I grew up on a small farm located about two miles from a bay in Puget Sound.  When I awoke in the morning, I knew it was foggy outside even before looking out my bedroom window.  The fog horns located on coastal buildings and bobbing buoys scattered throughout the inlet would echo mournful moans and groans to warn freighter ships away from the rocky or muddy shallows.   The resonant lowing of the horns carried miles over the surrounding landscape due to countless water particles in the fog transmitting sound waves so effectively.  The louder the foghorn moan heard on our farm, the thicker the mist in the air.  The horn voices would make me unspeakably sad for reasons I could never articulate.

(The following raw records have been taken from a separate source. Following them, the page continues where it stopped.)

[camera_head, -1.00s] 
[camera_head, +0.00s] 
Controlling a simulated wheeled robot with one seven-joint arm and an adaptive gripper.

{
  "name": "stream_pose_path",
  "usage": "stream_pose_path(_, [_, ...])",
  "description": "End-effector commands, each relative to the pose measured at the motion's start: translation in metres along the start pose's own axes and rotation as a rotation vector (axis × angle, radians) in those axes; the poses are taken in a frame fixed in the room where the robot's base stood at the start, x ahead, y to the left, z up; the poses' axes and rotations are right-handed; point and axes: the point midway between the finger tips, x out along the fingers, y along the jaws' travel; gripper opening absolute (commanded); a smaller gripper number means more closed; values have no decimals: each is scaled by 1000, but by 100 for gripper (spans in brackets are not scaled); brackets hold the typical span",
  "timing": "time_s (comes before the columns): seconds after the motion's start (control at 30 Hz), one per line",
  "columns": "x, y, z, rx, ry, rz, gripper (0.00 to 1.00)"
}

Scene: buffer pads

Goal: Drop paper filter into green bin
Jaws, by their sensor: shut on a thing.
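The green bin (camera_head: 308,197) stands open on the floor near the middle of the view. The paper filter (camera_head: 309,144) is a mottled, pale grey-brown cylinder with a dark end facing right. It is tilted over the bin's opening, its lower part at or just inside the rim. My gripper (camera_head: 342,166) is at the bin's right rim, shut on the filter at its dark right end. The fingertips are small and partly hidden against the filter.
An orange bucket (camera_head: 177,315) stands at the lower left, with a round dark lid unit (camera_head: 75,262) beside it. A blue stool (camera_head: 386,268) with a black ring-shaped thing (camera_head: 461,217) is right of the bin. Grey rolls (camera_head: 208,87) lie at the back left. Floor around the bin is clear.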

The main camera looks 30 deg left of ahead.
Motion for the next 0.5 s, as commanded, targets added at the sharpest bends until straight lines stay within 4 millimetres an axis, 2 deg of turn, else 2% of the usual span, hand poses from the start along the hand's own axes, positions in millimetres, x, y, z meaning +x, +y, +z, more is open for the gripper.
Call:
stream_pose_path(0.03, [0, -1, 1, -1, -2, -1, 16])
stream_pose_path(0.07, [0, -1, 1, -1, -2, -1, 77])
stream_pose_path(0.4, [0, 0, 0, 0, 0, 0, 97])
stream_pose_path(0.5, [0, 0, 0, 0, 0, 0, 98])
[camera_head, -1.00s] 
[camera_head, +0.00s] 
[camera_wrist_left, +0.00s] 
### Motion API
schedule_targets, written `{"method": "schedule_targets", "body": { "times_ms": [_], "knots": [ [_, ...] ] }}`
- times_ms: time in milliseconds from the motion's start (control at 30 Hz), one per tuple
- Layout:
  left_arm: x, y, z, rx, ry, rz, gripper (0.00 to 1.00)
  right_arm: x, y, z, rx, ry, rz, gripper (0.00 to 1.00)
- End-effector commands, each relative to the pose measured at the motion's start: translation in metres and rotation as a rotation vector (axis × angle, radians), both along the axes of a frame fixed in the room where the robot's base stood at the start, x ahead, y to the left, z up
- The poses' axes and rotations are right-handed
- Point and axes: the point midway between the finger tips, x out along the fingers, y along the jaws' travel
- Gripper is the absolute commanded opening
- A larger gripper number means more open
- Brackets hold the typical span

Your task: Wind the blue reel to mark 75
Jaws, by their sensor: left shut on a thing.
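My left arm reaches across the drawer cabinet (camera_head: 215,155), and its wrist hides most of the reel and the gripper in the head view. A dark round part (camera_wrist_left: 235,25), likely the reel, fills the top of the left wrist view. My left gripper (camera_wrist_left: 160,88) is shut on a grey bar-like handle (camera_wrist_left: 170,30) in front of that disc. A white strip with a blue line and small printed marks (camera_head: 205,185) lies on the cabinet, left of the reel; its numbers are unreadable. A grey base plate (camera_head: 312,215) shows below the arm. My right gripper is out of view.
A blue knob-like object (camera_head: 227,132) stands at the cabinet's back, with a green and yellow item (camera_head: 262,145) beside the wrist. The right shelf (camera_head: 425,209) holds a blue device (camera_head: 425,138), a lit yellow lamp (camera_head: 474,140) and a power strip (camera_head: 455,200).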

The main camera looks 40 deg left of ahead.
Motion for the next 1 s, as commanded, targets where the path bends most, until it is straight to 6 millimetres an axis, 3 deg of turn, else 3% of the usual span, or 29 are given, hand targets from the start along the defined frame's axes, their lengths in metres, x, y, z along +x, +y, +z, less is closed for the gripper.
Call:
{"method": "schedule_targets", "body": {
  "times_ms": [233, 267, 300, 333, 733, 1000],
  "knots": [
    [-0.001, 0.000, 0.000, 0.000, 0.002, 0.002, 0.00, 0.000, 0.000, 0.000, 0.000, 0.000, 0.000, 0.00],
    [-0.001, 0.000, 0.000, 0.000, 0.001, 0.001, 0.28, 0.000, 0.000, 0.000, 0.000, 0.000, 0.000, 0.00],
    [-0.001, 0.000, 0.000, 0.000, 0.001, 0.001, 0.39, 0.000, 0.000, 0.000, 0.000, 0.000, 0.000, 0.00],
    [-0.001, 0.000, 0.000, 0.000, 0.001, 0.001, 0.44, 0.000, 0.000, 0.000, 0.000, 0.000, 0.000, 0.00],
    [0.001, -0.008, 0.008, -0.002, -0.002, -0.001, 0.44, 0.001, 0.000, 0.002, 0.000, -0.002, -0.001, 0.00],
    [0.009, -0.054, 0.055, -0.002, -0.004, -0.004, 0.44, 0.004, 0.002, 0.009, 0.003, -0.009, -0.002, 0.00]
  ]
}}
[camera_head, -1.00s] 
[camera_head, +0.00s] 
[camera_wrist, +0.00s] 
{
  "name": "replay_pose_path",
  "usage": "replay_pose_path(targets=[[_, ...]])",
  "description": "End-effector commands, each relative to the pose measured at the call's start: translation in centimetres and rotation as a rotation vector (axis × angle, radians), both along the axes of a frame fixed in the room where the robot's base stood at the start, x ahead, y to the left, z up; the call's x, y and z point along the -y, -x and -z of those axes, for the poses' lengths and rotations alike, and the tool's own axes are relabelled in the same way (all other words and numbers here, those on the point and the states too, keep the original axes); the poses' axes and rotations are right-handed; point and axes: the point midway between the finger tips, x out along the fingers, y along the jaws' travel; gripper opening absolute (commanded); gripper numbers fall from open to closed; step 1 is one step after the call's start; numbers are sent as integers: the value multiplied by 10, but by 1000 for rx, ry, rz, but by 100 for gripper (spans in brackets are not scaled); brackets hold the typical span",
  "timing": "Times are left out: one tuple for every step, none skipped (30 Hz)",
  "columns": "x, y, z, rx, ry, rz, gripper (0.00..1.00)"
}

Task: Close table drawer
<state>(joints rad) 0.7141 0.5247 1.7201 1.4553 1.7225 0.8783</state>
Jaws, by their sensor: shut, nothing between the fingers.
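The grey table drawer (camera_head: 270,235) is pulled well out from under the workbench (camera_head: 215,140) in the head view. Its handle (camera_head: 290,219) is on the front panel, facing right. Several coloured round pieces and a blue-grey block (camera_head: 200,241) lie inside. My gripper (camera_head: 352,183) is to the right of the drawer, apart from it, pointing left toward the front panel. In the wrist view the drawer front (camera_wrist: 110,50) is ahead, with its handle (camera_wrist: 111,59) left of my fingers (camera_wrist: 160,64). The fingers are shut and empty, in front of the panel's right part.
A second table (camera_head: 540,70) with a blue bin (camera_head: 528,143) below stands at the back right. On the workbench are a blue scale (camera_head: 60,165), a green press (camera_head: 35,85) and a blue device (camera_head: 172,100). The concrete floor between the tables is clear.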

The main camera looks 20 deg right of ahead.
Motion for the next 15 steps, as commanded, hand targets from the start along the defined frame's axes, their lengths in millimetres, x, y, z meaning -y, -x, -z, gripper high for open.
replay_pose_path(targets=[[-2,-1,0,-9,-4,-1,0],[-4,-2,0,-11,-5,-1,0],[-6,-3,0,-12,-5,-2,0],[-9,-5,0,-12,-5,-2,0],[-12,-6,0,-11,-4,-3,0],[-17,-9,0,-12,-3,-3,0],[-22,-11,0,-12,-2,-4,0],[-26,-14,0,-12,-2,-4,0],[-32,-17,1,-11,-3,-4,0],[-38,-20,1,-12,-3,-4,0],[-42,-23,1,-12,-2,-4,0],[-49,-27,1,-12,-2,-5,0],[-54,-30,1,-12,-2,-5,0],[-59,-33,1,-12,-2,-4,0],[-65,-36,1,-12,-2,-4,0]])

Embarking on a voyage in blinding foggy conditions, like starting the second month of a new year,  portends both potential adventure and risk.  Of course I’d prefer to see exactly where I am headed, carefully navigating with precise information and expert knowledge,  eventually winding up exactly at my intended destination.

The reality is that the future can be a murky mess.

We cannot see what lies ahead: we navigate by our wits, by our best guess, but particularly by listening for the low-throated warnings coming from the rocky shores and shallows of those who have gone ahead of us.

I am still too easily lost in the fog of my fears of the unknown – disconnected, afloat and circling aimlessly, searching for a touch point of purpose and direction.  The isolation I sometimes feel may be my own self-absorbed state of mind, sucking me in deep until I’m soaked, dripping and shivering from the smothering gray.   If only I might trust the fog horn voices, I could charge into the future undaunted, knowing there are others out there in the pea soup prepared to come alongside me as together we await the sun’s dissipation of the fog.

Now, almost sixty years into the voyage,  I recognize the fog does eventually clear so the journey continues on.

Even so, I will keep listening for the resonant voices of wisdom from shore, and raise my voice to join in, not to echo the moans and groans of my  misty childhood mornings,  but to confidently sing an anthem of hope and promise.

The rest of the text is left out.